Wednesday, August 19, 2009

Dominus Pars

Our Holy Father on the priesthood and celibacy: an excerpt from Benedict XVI's 2006 Christmas Address to the Roman Curia:

Paul calls Timothy - and in him, the Bishop and in general the priest - "man of God" (I Tm 6: 11). This is the central task of the priest: to bring God to men and women. Of course, he can only do this if he himself comes from God, if he lives with and by God. This is marvellously expressed in a verse of a priestly Psalm that we - the older generation - spoke during our admittance to the clerical state: "The Lord is my chosen portion and my cup, you hold my lot" (Ps 16[15]5).

The priest praying in this Psalm interprets his life on the basis of the distribution of territory as established in Deuteronomy (cf. 10: 9). After taking possession of the Land, every tribe obtained by the drawing of lots his portion of the Holy Land and with this took part in the gift promised to the forefather Abraham.

The tribe of Levi alone received no land: its land was God himself. This affirmation certainly had an entirely practical significance. Priests did not live like the other tribes by cultivating the earth, but on offerings. However, the affirmation goes deeper. The true foundation of the priest's life, the ground of his existence, the ground of his life, is God himself.

The Church in this Old Testament interpretation of the priestly life - an interpretation that also emerges repeatedly in Psalm 119[118] - has rightly seen in the following of the Apostles, in communion with Jesus himself, as the explanation of what the priestly mission means. The priest can and must also say today, with the Levite: "Dominus pars hereditatis meae et calicis mei". God himself is my portion of land, the external and internal foundation of my existence.

This theocentricity of the priestly existence is truly necessary in our entirely function-oriented world in which everything is based on calculable and ascertainable performance. The priest must truly know God from within and thus bring him to men and women: this is the prime service that contemporary humanity needs. If this centrality of God in a priest's life is lost, little by little the zeal in his actions is lost. In an excess of external things the centre that gives meaning to all things and leads them back to unity is missing. There, the foundation of life, the "earth" upon which all this can stand and prosper, is missing.

Celibacy, in force for Bishops throughout the Eastern and Western Church and, according to a tradition that dates back to an epoch close to that of the Apostles, for priests in general in the Latin Church, can only be understood and lived if is based on this basic structure.

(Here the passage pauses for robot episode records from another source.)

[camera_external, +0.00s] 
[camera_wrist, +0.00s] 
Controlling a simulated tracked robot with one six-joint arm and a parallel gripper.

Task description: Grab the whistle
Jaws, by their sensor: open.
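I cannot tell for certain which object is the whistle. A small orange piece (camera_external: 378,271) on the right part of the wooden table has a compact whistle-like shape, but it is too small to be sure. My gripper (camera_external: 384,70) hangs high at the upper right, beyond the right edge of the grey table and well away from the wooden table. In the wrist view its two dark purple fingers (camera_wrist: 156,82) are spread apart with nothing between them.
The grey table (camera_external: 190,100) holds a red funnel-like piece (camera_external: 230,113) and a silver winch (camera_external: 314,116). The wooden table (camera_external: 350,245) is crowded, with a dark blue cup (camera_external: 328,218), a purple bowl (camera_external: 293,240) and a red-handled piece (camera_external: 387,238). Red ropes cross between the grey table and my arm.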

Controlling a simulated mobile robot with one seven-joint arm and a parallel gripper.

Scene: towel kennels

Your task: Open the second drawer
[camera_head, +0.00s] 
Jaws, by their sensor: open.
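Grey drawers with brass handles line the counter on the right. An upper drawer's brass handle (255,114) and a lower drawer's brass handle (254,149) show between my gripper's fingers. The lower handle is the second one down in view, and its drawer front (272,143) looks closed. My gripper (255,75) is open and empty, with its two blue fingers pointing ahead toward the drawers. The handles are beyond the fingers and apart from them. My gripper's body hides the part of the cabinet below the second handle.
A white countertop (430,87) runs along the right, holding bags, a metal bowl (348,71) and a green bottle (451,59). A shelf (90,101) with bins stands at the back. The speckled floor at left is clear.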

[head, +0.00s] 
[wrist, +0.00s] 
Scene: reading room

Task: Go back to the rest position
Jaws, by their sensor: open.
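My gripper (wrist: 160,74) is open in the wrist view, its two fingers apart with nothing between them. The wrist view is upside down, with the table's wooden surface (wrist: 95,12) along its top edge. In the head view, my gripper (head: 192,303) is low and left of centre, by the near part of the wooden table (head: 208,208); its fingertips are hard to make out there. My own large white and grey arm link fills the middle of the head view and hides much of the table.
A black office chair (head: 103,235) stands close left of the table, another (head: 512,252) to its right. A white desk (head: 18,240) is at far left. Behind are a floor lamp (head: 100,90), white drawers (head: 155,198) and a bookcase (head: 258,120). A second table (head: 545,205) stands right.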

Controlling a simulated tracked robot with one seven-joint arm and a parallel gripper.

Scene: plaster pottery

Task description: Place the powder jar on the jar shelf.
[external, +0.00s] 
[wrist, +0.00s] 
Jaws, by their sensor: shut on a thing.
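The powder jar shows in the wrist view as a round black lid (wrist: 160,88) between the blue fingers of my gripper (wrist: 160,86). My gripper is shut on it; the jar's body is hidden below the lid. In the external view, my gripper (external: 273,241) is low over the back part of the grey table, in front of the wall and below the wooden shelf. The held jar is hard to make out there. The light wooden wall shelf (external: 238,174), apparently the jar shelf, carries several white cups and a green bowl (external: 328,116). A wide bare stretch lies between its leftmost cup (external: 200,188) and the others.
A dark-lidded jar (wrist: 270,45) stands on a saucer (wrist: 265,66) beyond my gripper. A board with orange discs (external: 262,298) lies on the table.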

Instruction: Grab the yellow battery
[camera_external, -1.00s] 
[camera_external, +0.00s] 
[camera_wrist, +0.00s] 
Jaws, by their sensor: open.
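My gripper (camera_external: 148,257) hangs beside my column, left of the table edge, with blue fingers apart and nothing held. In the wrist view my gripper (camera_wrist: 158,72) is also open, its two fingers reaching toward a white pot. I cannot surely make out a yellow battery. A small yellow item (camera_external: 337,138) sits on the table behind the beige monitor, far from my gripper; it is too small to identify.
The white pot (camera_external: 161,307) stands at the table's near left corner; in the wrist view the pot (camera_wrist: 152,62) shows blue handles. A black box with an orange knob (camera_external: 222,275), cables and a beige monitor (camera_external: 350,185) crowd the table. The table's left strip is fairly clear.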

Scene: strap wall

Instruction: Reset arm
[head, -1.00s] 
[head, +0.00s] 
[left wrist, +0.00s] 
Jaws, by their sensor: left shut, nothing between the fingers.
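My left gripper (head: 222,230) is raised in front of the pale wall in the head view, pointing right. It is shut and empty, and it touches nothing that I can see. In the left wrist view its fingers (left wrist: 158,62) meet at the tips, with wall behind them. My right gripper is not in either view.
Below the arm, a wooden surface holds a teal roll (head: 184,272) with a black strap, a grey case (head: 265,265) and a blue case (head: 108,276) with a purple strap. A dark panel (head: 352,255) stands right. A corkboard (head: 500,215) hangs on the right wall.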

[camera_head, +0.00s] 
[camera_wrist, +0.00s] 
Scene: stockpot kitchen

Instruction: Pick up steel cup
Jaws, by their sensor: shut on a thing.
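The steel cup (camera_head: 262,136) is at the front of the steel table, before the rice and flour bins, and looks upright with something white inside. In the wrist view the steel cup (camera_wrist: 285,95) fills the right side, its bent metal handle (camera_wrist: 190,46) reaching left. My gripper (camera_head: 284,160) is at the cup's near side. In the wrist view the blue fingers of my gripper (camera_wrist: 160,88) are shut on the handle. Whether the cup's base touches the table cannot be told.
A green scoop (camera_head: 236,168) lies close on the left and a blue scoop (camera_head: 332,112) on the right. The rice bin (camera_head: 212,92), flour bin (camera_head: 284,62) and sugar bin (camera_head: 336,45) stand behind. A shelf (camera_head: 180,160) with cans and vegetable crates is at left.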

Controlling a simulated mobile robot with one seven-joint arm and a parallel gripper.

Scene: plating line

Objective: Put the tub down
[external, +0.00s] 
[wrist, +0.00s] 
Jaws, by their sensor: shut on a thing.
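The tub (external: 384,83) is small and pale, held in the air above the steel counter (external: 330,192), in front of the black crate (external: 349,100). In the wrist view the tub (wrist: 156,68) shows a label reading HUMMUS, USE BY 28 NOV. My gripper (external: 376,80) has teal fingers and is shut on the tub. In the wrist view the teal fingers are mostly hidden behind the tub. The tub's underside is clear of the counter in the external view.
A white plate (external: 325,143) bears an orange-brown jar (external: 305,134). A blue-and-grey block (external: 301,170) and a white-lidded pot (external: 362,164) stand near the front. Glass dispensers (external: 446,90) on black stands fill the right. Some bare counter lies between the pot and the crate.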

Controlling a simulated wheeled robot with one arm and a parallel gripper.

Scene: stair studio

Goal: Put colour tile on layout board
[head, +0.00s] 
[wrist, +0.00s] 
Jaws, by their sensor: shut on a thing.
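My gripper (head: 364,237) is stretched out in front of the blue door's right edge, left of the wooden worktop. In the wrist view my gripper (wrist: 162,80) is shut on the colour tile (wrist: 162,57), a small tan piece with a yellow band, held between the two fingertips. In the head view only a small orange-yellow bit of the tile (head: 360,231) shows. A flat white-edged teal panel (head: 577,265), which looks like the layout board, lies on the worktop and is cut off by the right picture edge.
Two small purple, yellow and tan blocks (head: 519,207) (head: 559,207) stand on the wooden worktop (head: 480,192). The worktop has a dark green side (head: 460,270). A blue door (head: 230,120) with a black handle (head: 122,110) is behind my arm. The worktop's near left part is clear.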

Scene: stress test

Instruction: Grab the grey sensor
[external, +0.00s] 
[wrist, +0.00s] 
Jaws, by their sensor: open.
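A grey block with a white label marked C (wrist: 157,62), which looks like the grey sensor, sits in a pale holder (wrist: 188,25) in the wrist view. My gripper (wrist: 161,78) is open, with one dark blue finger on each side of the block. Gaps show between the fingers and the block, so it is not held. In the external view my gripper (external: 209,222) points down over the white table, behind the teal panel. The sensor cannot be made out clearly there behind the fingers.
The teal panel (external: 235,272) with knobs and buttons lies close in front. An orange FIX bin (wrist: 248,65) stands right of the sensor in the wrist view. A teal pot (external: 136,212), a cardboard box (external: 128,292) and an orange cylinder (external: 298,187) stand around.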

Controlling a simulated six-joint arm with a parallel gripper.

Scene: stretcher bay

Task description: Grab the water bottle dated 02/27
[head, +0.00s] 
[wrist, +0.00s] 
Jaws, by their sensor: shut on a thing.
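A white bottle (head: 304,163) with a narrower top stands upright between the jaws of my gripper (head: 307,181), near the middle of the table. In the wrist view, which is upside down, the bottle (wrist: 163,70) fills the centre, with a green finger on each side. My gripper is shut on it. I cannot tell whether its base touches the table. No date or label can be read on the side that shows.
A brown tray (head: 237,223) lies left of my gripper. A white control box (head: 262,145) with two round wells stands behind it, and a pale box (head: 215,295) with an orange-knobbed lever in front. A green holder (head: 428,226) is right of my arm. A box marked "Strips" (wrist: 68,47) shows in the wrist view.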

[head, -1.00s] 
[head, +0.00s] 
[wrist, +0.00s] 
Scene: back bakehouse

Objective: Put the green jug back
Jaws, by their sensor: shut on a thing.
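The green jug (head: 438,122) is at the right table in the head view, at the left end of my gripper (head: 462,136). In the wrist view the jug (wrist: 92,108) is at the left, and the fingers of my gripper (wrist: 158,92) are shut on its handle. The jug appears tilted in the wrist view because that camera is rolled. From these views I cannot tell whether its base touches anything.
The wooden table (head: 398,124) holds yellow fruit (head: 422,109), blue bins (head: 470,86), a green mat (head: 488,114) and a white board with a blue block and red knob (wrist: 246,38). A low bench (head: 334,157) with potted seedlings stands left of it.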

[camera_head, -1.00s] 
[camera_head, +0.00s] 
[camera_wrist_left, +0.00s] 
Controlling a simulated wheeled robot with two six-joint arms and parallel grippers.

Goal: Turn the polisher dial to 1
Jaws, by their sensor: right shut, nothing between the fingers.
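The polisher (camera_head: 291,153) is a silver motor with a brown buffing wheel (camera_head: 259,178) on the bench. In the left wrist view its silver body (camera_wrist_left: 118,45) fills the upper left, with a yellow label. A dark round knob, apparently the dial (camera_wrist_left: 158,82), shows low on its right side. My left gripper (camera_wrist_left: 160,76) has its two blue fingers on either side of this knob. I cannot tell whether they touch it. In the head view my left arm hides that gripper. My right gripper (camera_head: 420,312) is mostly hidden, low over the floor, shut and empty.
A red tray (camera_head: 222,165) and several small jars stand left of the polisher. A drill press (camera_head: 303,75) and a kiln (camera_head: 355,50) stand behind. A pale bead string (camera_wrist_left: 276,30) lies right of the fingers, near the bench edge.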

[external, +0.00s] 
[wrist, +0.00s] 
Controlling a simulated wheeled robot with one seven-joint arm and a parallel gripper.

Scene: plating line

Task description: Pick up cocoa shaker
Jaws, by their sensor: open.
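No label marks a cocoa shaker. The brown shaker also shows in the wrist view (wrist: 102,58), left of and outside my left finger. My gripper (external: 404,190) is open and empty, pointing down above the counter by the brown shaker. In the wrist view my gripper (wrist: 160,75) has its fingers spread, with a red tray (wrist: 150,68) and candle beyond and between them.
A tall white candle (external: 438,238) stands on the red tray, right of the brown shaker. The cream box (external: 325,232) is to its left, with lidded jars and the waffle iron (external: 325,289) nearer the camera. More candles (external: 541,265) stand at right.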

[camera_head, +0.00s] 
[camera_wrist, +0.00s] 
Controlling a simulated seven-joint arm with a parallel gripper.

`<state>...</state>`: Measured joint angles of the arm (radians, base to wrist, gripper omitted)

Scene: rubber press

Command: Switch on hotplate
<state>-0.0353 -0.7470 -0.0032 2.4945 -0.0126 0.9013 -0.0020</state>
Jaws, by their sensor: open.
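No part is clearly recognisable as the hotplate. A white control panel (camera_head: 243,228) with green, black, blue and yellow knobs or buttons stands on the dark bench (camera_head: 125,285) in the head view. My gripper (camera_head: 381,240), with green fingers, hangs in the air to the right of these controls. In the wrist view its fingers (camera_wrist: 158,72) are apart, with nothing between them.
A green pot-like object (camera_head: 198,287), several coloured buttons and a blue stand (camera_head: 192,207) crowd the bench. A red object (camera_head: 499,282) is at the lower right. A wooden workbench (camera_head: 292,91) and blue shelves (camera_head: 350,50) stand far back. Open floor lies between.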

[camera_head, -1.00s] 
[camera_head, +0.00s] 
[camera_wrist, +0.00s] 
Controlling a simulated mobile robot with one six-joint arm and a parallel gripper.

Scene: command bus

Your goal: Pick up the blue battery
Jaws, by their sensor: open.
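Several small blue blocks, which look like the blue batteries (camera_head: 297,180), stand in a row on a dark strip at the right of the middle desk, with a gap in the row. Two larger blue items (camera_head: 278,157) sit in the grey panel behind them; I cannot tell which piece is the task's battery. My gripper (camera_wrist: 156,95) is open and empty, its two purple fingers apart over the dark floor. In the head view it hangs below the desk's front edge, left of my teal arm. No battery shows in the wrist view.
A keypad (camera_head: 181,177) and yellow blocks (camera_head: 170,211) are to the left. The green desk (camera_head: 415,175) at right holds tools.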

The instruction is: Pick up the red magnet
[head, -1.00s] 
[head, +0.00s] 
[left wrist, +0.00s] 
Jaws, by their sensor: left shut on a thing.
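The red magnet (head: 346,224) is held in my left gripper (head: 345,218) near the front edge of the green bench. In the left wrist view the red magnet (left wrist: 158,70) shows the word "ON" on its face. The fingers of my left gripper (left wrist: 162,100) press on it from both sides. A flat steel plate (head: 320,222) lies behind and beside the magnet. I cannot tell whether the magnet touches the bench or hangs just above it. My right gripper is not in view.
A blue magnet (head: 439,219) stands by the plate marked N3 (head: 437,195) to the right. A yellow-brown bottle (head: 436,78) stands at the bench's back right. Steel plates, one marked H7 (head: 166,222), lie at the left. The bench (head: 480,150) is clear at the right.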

The solely pragmatic reasons, the reference to greater availability, is not enough: such a greater availability of time could easily become also a form of egoism that saves a person from the sacrifices and efforts demanded by the reciprocal acceptance and forbearance in matrimony; thus, it could lead to a spiritual impoverishment or to hardening of the heart.

The true foundation of celibacy can be contained in the phrase: Dominus pars - You are my land. It can only be theocentric. It cannot mean being deprived of love, but must mean letting oneself be consumed by passion for God and subsequently, thanks to a more intimate way of being with him, to serve men and women, too. Celibacy must be a witness to faith: faith in God materializes in that form of life which only has meaning if it is based on God.